§ Objective: Quote every entry word for word.

§ Record list:
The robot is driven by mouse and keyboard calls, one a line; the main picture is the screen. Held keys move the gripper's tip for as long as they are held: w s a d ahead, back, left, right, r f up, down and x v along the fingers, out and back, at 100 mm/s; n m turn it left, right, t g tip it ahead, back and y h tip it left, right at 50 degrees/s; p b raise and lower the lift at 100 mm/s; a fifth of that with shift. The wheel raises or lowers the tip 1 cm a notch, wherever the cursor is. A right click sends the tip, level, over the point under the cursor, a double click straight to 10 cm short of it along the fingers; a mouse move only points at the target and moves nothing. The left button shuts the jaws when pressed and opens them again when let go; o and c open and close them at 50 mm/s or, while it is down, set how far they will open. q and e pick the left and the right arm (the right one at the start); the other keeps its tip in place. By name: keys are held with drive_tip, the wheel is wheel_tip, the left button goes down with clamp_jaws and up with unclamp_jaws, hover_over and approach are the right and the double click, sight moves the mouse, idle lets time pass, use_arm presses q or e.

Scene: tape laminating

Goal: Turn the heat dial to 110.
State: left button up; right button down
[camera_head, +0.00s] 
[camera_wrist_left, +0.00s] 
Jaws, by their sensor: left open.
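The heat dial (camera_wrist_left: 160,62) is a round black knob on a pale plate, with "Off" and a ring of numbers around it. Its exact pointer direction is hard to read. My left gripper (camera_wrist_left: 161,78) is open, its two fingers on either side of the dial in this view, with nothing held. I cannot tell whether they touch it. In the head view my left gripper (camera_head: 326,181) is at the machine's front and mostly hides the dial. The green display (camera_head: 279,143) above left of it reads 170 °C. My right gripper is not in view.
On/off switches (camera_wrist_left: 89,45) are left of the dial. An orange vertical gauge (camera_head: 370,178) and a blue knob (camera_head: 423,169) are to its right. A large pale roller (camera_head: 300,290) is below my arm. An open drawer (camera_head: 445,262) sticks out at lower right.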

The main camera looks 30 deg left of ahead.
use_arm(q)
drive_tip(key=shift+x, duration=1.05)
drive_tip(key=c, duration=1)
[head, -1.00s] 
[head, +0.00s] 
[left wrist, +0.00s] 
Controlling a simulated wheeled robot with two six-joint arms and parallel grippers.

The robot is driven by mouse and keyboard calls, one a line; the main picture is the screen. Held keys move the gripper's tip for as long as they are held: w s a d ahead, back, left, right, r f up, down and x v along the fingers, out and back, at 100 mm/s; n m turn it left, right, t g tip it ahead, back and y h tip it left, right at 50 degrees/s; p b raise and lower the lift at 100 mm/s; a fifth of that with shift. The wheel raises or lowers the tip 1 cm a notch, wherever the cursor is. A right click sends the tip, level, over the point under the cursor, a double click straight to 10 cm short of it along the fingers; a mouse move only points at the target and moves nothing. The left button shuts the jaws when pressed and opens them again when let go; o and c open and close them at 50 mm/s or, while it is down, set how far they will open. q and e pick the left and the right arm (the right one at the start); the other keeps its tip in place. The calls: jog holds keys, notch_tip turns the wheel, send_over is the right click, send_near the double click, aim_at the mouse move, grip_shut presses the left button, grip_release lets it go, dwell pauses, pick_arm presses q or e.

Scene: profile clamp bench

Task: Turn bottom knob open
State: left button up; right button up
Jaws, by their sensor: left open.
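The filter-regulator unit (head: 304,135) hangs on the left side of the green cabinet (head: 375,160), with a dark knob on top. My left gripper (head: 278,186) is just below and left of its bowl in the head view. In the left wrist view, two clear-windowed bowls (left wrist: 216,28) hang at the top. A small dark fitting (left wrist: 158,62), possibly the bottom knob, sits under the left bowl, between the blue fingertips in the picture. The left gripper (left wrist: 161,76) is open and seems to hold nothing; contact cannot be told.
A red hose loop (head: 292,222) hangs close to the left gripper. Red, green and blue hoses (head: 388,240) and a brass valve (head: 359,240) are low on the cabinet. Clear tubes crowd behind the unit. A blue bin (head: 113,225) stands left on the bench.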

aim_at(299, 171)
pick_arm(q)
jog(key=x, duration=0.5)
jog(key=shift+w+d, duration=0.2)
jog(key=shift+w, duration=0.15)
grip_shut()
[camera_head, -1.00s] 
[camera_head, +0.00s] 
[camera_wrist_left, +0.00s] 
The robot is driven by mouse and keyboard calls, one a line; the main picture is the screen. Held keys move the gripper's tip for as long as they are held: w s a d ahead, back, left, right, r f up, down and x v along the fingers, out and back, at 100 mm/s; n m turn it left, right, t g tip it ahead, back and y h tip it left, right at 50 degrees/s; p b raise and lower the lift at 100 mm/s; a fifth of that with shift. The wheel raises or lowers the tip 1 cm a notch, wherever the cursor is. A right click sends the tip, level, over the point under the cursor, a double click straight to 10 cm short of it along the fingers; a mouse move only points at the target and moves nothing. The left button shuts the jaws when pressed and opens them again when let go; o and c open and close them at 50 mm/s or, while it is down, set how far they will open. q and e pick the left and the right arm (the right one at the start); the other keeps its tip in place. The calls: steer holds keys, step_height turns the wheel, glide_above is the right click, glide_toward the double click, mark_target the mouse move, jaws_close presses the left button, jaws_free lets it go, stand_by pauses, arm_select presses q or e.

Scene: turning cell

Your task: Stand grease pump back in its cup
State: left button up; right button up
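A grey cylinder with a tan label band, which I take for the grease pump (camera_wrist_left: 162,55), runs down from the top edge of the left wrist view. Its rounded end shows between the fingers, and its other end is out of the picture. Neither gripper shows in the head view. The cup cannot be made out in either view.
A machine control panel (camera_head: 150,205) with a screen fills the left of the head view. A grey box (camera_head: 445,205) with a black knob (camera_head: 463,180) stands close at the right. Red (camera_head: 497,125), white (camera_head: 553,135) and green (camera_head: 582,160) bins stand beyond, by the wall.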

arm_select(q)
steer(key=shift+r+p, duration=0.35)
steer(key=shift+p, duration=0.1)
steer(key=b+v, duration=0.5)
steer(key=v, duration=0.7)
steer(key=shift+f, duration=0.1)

§ Output:
The robot is driven by mouse and keyboard calls, one a line; the main picture is the screen. Held keys move the gripper's tip for as long as they are held: w s a d ahead, back, left, right, r f up, down and x v along the fingers, out and back, at 100 mm/s; n m turn it left, right, t g tip it ahead, back and y h tip it left, right at 50 degrees/s; p b raise and lower the lift at 100 mm/s; a fifth of that with shift. The wheel raises or lowers the tip 1 cm a notch, wherever the cursor is. A right click sends the tip, level, over the point under the cursor, a double click straight to 10 cm short of it along the fingers; a mouse move only points at the target and moves nothing. The left button shuts the jaws when pressed and opens them again when let go; o and c open and close them at 50 mm/s or, while it is down, set how far they will open. q and e pick the left and the right arm (the right one at the start); the other keeps its tip in place. By name: keys are held with drive_tip, the wheel is wheel_tip, the left button goes down with clamp_jaws and up with unclamp_jaws, hover_over and approach are the right and the double click, sight moves the mouse, idle lets time pass, use_arm presses q or e.

Scene: tape laminating

Goal: Turn the heat dial to 110.
State: left button up; right button down
[camera_head, +0.00s] 
[camera_wrist_left, +0.00s] 
Jaws, by their sensor: left open.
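The heat dial (camera_wrist_left: 160,62) is a round black knob on a pale plate, with "Off" and a ring of numbers around it. Its exact pointer direction is hard to read. My left gripper (camera_wrist_left: 161,78) is open, its two fingers on either side of the dial in this view, with nothing held. I cannot tell whether they touch it. In the head view my left gripper (camera_head: 326,181) is at the machine's front and mostly hides the dial. The green display (camera_head: 279,143) above left of it reads 170 °C. My right gripper is not in view.
On/off switches (camera_wrist_left: 89,45) are left of the dial. An orange vertical gauge (camera_head: 370,178) and a blue knob (camera_head: 423,169) are to its right. A large pale roller (camera_head: 300,290) is below my arm. An open drawer (camera_head: 445,262) sticks out at lower right.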

The main camera looks 30 deg left of ahead.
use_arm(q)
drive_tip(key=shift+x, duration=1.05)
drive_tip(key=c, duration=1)
[head, -1.00s] 
[head, +0.00s] 
[left wrist, +0.00s] 
Controlling a simulated wheeled robot with two six-joint arms and parallel grippers.

The robot is driven by mouse and keyboard calls, one a line; the main picture is the screen. Held keys move the gripper's tip for as long as they are held: w s a d ahead, back, left, right, r f up, down and x v along the fingers, out and back, at 100 mm/s; n m turn it left, right, t g tip it ahead, back and y h tip it left, right at 50 degrees/s; p b raise and lower the lift at 100 mm/s; a fifth of that with shift. The wheel raises or lowers the tip 1 cm a notch, wherever the cursor is. A right click sends the tip, level, over the point under the cursor, a double click straight to 10 cm short of it along the fingers; a mouse move only points at the target and moves nothing. The left button shuts the jaws when pressed and opens them again when let go; o and c open and close them at 50 mm/s or, while it is down, set how far they will open. q and e pick the left and the right arm (the right one at the start); the other keeps its tip in place. The calls: jog holds keys, notch_tip turns the wheel, send_over is the right click, send_near the double click, aim_at the mouse move, grip_shut presses the left button, grip_release lets it go, dwell pauses, pick_arm presses q or e.

Scene: profile clamp bench

Task: Turn bottom knob open
State: left button up; right button up
Jaws, by their sensor: left open.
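The filter-regulator unit (head: 304,135) hangs on the left side of the green cabinet (head: 375,160), with a dark knob on top. My left gripper (head: 278,186) is just below and left of its bowl in the head view. In the left wrist view, two clear-windowed bowls (left wrist: 216,28) hang at the top. A small dark fitting (left wrist: 158,62), possibly the bottom knob, sits under the left bowl, between the blue fingertips in the picture. The left gripper (left wrist: 161,76) is open and seems to hold nothing; contact cannot be told.
A red hose loop (head: 292,222) hangs close to the left gripper. Red, green and blue hoses (head: 388,240) and a brass valve (head: 359,240) are low on the cabinet. Clear tubes crowd behind the unit. A blue bin (head: 113,225) stands left on the bench.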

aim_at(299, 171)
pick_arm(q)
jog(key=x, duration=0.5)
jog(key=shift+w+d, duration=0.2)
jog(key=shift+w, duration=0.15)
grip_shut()
[camera_head, -1.00s] 
[camera_head, +0.00s] 
[camera_wrist_left, +0.00s] 
The robot is driven by mouse and keyboard calls, one a line; the main picture is the screen. Held keys move the gripper's tip for as long as they are held: w s a d ahead, back, left, right, r f up, down and x v along the fingers, out and back, at 100 mm/s; n m turn it left, right, t g tip it ahead, back and y h tip it left, right at 50 degrees/s; p b raise and lower the lift at 100 mm/s; a fifth of that with shift. The wheel raises or lowers the tip 1 cm a notch, wherever the cursor is. A right click sends the tip, level, over the point under the cursor, a double click straight to 10 cm short of it along the fingers; a mouse move only points at the target and moves nothing. The left button shuts the jaws when pressed and opens them again when let go; o and c open and close them at 50 mm/s or, while it is down, set how far they will open. q and e pick the left and the right arm (the right one at the start); the other keeps its tip in place. The calls: steer holds keys, step_height turns the wheel, glide_above is the right click, glide_toward the double click, mark_target the mouse move, jaws_close presses the left button, jaws_free lets it go, stand_by pauses, arm_select presses q or e.

Scene: turning cell

Your task: Stand grease pump back in its cup
State: left button up; right button up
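A grey cylinder with a tan label band, which I take for the grease pump (camera_wrist_left: 162,55), runs down from the top edge of the left wrist view. Its rounded end shows between the fingers, and its other end is out of the picture. Neither gripper shows in the head view. The cup cannot be made out in either view.
A machine control panel (camera_head: 150,205) with a screen fills the left of the head view. A grey box (camera_head: 445,205) with a black knob (camera_head: 463,180) stands close at the right. Red (camera_head: 497,125), white (camera_head: 553,135) and green (camera_head: 582,160) bins stand beyond, by the wall.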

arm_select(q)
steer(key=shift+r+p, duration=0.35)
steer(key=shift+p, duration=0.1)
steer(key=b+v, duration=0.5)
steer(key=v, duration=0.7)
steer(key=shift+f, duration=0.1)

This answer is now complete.